Scalping is a lot of hard work for not much in return considering time, technology and effort. For a larger return on investment you need to find scaleable methods for growing your wealth. Sitting at your computer and trading one market at a time is not scalable. To scale up your operation you need bots trading all markets simultaneously and then scalping will never be necessary. 

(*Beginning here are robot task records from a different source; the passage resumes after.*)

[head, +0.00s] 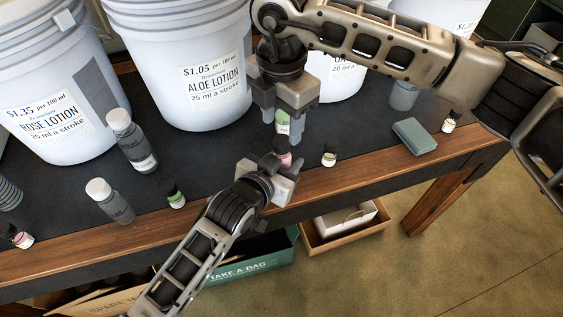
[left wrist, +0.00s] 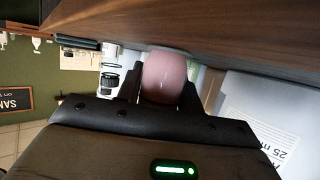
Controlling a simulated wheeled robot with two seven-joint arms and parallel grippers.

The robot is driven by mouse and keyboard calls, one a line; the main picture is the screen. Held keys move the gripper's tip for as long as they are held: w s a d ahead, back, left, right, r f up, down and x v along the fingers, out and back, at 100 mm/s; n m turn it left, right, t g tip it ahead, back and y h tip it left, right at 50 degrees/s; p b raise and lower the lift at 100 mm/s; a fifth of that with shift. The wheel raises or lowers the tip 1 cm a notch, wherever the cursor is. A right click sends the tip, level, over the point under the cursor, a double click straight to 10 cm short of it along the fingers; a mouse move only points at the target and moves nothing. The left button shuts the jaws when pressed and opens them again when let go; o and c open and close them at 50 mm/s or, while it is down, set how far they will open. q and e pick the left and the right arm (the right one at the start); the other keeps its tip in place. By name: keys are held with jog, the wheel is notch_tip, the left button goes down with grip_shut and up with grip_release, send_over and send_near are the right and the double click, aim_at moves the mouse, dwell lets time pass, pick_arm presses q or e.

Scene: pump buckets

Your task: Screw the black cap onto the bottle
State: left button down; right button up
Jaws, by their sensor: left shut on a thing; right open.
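A small pink bottle (head: 284,160) is between the fingers of my left gripper (head: 283,168), near the front edge of the table. It fills the jaws in the left wrist view (left wrist: 165,77). My right gripper (head: 290,125) points down just above it, open. A small dark patch shows between the pink bottle and the right fingers; I cannot tell if it is the black cap or whether it touches the bottle. A green-labelled item (head: 282,117) shows by the right fingers, partly hidden.
Large white buckets, rose lotion (head: 60,90) and aloe lotion (head: 190,50), stand behind. White-capped bottles (head: 132,140) and small black-capped bottles (head: 330,155) stand around. A grey-green block (head: 415,136) lies on the right of the dark tabletop (head: 225,158). Boxes sit below the table.

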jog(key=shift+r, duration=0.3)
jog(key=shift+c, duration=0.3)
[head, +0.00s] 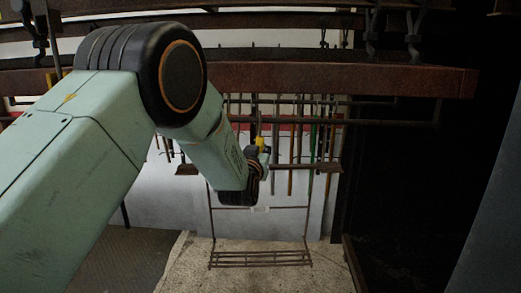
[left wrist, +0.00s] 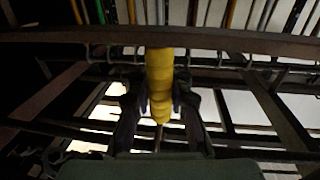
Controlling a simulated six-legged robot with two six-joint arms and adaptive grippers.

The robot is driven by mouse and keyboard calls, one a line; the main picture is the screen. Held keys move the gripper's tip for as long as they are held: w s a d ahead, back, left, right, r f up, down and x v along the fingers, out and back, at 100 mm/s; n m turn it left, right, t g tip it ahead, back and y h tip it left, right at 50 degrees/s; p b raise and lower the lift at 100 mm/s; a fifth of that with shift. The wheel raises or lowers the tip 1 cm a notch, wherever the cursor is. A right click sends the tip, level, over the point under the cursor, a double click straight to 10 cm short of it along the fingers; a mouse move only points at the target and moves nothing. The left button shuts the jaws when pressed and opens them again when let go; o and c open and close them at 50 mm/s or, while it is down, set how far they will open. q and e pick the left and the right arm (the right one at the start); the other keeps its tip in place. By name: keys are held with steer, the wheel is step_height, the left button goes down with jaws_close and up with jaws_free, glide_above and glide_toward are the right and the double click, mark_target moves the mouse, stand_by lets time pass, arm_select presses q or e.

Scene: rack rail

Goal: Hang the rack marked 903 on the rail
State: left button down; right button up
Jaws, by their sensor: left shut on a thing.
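A thin brown wire rack (head: 260,258) hangs below my left gripper (head: 262,160) in the head view, roughly upright, with a slatted bottom. A small pale tag (head: 260,209) is on its upper crossbar; its marking is too small to read. My left gripper is shut on a yellow grip (head: 263,143), which appears to belong to the rack. In the left wrist view the yellow grip (left wrist: 160,80) stands between the two dark fingers. A dark horizontal rail (head: 395,122) runs behind, under the rusty beam. My arm hides part of the rail and rack. My right gripper is not in view.
A thick rusty beam (head: 350,79) crosses above the gripper, with dark hooks (head: 413,45) above it. Several long rods or tools stand against the pale back wall (head: 170,200). The right side is dark. Pale floor (head: 200,265) lies below the rack.

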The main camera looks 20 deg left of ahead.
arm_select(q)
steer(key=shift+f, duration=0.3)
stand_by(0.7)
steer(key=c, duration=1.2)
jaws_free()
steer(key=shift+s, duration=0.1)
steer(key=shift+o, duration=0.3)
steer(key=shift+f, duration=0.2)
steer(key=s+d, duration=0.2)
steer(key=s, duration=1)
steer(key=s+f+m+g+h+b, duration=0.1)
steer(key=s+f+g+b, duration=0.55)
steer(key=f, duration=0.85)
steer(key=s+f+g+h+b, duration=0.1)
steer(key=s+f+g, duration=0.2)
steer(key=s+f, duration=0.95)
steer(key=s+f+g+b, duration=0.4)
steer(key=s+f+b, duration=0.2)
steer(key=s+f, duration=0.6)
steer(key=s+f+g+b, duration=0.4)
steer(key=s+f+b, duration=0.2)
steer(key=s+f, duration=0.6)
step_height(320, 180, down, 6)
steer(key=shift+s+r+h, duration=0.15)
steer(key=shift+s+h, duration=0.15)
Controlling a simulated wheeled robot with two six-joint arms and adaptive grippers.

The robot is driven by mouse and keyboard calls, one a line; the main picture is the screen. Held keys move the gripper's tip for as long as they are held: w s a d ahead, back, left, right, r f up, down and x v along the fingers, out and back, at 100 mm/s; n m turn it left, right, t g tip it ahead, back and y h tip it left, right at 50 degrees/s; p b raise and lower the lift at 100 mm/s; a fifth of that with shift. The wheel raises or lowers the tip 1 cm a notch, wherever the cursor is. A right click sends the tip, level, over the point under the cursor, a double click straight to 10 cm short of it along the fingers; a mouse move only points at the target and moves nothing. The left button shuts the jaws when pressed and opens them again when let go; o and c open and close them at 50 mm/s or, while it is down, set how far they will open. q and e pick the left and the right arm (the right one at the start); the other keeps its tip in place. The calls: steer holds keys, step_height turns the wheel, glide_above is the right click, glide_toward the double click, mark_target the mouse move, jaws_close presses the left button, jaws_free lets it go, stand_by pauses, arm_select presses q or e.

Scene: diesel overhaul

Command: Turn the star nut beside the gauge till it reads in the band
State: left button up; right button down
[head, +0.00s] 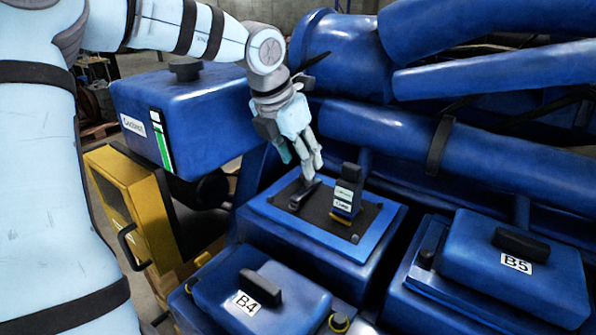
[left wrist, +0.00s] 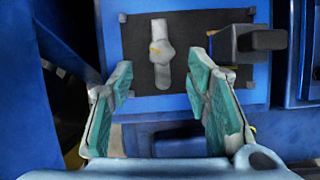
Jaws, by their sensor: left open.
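The star nut shows in the left wrist view as a pale grey two-armed piece (left wrist: 163,68) with a yellow mark near its hub. In the head view it is a dark bar (head: 304,195) on the black plate, partly behind the fingers. The gauge (head: 347,190) is a small upright block with white labels and a yellow strip, to the nut's right. It shows from above in the left wrist view (left wrist: 262,40). My left gripper (head: 304,160) is open above the nut; in the left wrist view its fingertips (left wrist: 162,72) lie either side of the nut's near arm, apart from it. The gauge reading is not legible.
The black plate (head: 283,208) sits on a blue block. Blue covers marked B4 (head: 229,285) and B5 (head: 540,284) with dark handles stand in front and at right. Thick blue pipes (head: 500,165) run behind. A yellow box (head: 125,190) stands at left.

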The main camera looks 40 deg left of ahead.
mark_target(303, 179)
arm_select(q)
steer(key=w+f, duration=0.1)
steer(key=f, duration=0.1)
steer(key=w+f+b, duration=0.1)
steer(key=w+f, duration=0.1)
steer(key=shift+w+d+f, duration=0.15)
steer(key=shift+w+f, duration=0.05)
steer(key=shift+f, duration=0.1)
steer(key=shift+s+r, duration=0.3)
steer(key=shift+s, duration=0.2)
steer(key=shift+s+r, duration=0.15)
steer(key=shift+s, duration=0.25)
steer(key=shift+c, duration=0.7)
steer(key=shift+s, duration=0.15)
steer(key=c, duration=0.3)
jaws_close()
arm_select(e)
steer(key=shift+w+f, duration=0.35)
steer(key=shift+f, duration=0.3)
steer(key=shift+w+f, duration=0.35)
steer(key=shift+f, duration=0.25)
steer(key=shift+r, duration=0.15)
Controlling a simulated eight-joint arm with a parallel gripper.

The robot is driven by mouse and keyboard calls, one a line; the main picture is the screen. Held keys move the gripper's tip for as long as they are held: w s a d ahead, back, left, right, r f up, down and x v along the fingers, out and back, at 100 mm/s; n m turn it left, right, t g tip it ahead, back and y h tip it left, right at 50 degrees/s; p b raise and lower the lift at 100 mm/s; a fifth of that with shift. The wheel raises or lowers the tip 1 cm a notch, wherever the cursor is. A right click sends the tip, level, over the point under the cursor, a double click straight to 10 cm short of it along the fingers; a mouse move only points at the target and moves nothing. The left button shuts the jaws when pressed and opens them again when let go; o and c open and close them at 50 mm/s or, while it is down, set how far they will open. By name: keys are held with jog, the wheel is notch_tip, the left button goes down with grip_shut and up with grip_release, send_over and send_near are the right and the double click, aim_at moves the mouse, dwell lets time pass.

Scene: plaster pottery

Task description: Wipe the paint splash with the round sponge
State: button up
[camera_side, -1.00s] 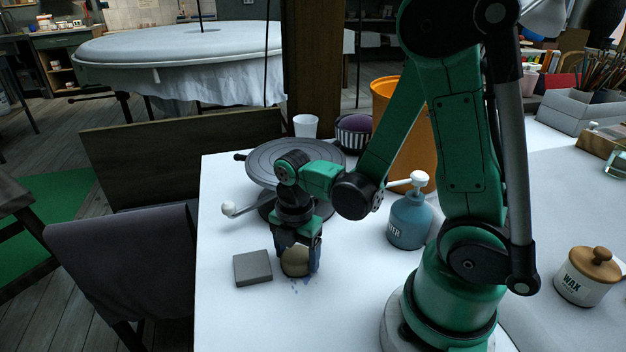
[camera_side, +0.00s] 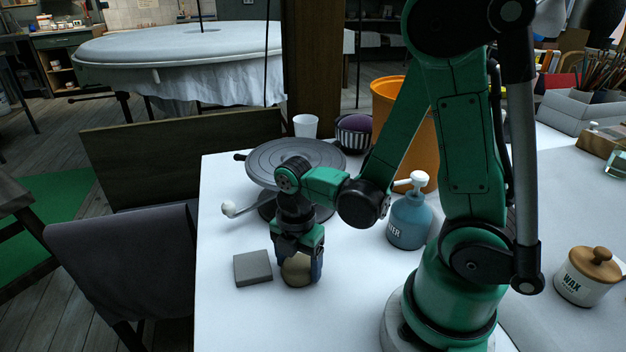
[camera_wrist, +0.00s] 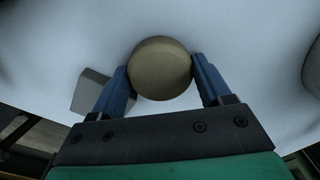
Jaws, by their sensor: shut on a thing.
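The round sponge (camera_side: 296,270) is tan and sits between the blue fingers of my gripper (camera_side: 301,268), low over the white table. In the wrist view the sponge (camera_wrist: 161,68) shows as a round tan disc held between the two blue fingers of my gripper (camera_wrist: 164,80). My gripper is shut on it. The sponge appears to be at the table surface, but I cannot tell for sure that it touches. No paint splash shows in either current view; the spot under the sponge and gripper is hidden.
A grey rectangular block (camera_side: 253,267) lies just left of the sponge. A grey turntable (camera_side: 262,161) stands behind my gripper. A blue pump bottle (camera_side: 409,219) stands to the right. A wax jar (camera_side: 587,276) is far right. The table's front left (camera_side: 237,318) is clear.

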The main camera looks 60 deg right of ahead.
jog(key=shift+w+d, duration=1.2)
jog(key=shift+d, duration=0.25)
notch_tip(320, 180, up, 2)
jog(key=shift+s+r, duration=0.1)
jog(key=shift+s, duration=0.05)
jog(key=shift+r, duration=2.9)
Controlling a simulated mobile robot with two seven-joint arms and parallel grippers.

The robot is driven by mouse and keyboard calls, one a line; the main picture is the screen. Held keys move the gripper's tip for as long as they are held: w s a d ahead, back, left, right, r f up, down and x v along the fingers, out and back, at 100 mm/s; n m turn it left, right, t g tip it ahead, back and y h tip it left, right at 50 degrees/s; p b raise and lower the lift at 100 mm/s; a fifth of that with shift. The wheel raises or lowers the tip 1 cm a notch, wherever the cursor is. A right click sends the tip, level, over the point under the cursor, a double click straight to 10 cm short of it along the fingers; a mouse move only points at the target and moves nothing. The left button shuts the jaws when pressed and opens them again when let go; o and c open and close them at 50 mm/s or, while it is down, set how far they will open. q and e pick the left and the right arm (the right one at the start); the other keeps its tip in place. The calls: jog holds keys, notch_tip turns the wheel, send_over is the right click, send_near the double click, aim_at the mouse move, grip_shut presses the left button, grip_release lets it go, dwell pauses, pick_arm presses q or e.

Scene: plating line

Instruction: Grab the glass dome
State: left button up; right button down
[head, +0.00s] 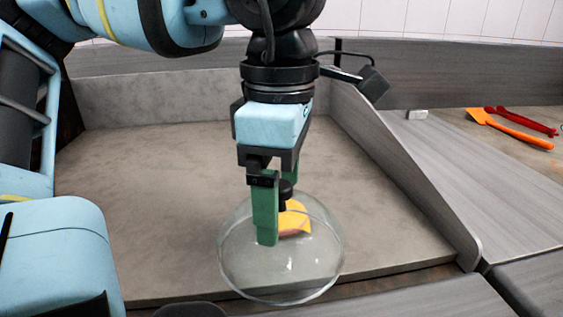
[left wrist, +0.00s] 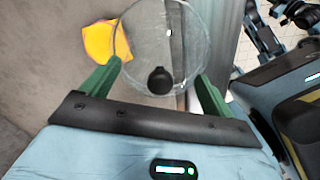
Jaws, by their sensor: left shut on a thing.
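The clear glass dome (head: 318,262) with a dark round knob (head: 286,190) is near the front of the grey tray-like counter. My left gripper (head: 277,212) reaches down from above, its green fingers on either side of the knob, and is shut on the dome. The exact contact is hard to see, and I cannot tell whether the dome is lifted. My right gripper is not in view.
A yellow-orange piece (head: 296,218) shows through the dome in the head view and beside it in the left wrist view (left wrist: 98,42). A grey divider (head: 400,165) stands to the right. Beyond it lie an orange utensil (head: 510,128) and a red one (head: 525,120).

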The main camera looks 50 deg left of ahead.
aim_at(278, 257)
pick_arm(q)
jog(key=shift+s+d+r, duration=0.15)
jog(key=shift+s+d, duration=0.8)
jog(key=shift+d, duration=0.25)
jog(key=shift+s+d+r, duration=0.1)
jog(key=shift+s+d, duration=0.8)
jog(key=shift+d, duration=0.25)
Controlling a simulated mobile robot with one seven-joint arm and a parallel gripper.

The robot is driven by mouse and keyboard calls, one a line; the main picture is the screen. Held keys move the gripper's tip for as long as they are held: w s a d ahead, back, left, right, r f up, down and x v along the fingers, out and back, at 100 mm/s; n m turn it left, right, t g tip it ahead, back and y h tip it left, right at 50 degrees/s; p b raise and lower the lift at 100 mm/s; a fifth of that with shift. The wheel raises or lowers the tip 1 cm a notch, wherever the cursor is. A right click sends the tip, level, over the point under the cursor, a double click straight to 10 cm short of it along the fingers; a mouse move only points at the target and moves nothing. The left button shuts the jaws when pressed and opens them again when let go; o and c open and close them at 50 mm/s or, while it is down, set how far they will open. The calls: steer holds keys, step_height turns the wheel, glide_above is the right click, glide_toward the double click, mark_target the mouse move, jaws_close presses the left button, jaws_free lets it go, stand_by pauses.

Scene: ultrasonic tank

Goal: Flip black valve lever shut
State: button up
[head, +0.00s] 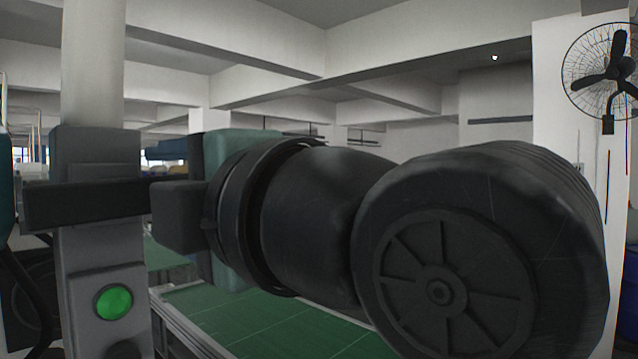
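I cannot make out the black valve lever in the head view. A black horizontal bar (85,203) crosses a grey column at the left; I cannot tell whether it is a lever or a bracket. A large black rounded body (310,215) with a ribbed, spoked round end (440,290) fills the middle and right foreground. I cannot tell whether it belongs to a machine or to my arm. It hides much of what lies behind it. No gripper fingers show.
The grey column (85,255) carries a lit green button (113,302). A teal housing (232,275) stands behind the black body. A green surface (270,325) with a pale metal edge lies below. A black wall fan (608,72) hangs on a white pillar at upper right.

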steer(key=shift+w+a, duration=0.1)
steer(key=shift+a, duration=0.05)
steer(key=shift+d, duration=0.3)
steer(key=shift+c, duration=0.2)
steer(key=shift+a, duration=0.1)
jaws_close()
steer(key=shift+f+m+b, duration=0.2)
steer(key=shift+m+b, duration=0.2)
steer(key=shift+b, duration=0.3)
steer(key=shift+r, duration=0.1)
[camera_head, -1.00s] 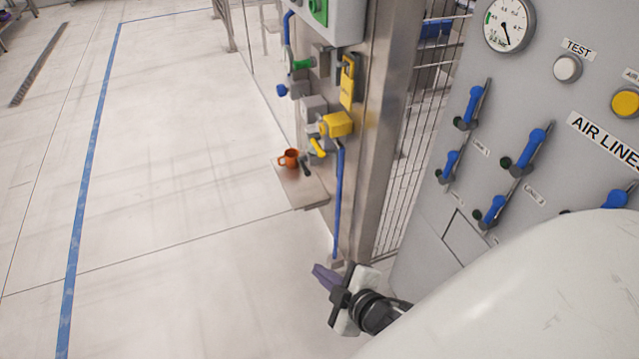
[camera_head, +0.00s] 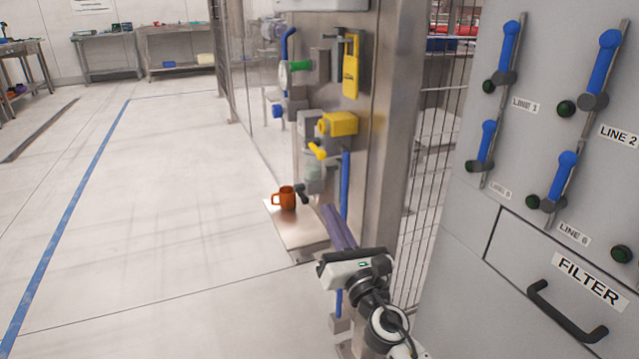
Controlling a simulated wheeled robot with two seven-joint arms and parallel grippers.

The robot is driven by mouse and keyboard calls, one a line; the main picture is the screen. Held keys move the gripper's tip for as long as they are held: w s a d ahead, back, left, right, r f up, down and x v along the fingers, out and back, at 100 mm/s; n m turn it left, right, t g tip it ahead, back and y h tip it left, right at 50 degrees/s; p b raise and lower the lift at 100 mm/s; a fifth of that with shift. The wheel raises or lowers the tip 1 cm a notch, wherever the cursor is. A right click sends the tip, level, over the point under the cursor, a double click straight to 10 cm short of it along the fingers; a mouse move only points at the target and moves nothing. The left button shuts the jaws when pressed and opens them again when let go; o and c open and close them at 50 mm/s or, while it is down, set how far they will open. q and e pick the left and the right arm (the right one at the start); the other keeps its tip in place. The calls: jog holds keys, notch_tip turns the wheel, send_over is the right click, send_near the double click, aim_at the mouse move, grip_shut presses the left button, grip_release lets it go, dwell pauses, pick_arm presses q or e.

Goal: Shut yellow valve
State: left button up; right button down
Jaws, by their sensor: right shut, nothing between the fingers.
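The yellow valve (camera_head: 338,124) is a yellow block on grey fittings on the steel post, with a small yellow handle (camera_head: 317,151) at its lower left. A yellow tag (camera_head: 351,68) hangs above it. My right gripper (camera_head: 338,226) shows below the valve, with its purple fingers together and pointing up and slightly left. It is empty and looks apart from the valve. A blue pipe (camera_head: 345,185) runs down behind the fingers. My left gripper is not in view.
An orange mug (camera_head: 284,198) stands on a small steel shelf (camera_head: 290,232) left of my right gripper. A grey panel (camera_head: 460,215) with several blue-handled valves and a FILTER drawer (camera_head: 560,300) stands at the right. A wire fence (camera_head: 440,150) lies between. The floor at left is open.

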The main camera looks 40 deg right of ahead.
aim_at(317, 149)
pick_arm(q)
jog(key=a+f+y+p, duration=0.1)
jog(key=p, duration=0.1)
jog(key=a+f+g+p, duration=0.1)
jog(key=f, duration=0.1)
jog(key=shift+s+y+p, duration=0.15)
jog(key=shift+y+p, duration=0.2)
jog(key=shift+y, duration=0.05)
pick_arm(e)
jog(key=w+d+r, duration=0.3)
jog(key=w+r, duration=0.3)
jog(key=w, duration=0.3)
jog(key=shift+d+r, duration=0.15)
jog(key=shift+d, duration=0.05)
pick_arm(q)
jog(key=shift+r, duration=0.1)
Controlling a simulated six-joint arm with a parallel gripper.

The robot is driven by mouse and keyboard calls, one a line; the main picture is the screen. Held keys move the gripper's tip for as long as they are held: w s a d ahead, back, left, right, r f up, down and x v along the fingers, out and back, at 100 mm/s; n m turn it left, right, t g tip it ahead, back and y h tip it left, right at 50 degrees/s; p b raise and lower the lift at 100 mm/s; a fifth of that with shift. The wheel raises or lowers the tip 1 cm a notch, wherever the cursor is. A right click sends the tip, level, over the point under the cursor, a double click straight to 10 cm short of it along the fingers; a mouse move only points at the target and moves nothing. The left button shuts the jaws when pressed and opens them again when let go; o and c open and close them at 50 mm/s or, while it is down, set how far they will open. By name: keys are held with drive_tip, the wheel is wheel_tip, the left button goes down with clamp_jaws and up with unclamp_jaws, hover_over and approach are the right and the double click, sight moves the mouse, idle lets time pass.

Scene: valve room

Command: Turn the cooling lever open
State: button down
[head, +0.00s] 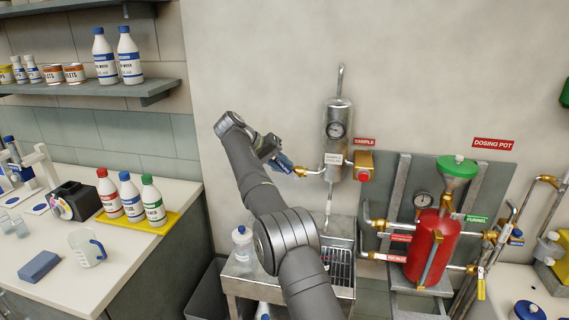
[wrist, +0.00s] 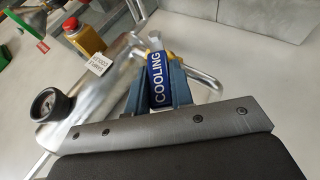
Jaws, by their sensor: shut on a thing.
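The cooling lever (wrist: 157,76) is a blue handle with white COOLING lettering. In the wrist view it sits between the blue-grey fingers of my gripper (wrist: 156,92), which is shut on it. Brass and bare pipe show just beyond the lever. In the head view my gripper (head: 280,161) is at the left end of a brass valve (head: 299,171), which joins the silver sample cooler (head: 338,135). In that view the gripper hides most of the lever.
The cooler carries a gauge (head: 336,130); right of it is a brass block with a red button (head: 364,175). A metal sink (head: 340,265) stands below. The red dosing pot (head: 428,245) and its piping are at right. A bench with bottles (head: 130,197) is at left.

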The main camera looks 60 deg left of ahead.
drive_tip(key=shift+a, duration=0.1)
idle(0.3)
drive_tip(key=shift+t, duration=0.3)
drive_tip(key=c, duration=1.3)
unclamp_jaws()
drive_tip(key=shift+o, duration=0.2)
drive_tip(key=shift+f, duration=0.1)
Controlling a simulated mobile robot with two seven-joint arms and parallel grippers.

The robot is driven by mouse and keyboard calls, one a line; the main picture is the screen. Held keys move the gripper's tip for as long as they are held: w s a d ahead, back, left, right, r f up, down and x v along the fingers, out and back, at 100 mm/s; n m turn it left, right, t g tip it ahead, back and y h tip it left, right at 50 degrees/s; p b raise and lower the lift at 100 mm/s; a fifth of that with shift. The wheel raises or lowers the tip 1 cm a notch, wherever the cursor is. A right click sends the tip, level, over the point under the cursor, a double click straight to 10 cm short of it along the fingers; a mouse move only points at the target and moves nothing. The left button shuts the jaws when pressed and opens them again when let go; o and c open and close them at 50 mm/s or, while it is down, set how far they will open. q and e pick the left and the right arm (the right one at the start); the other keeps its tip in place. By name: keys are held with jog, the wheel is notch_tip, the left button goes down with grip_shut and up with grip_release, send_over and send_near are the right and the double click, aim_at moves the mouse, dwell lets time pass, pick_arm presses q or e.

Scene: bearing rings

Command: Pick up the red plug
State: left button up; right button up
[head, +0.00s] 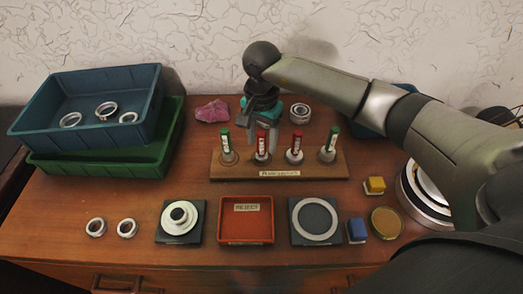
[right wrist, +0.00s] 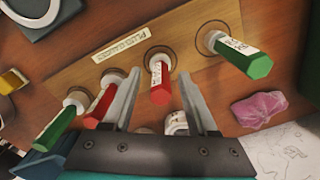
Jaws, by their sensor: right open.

If you want to learn more about scalping then I suggest that you treat the forums of the third party trading software vendors with a pinch of salt. You will hear lots of positive but rarely any negative comments about scalping. This is due to vendor employees participating on forums who would not last long in their job if they said anything negative about scalping. Vendor employees have access to very fast and dedicated technology for scalping with so they will always be at the front of the queue, in the same fashion that HFT bots front run financial markets. Also the quickest scalpers with fast access to the markets want newcomers to try scalping so they can feed off the mistakes of the beginners and the inept. Scalping sports markets is not a level playing field no matter what you might hear about everyone having an equal chance.

Pros

1 - If you are as equally skilled and equipped as the best traders then you will turn a profit. However, the work put in and the profit may be less than your current work.

Cons

1 - Trading is a zero sum game, every winner needs a loser to support them. The top scalpers want you to scalp so as to create liquidity for their trades. You could end up losing your money to them.

2 - Not all scalpers are equal. The most successful scalpers have fast connections and can front run the market.

3 - Software vendors want you to scalp because it means that you will have to buy specialist software. The best software has to be rented monthly though some is free it is generally of inferior quality.

4 - You can only trade one market at a time. It is more profitable to trade all markets simultaneously through bots using algorithmic trading techniques.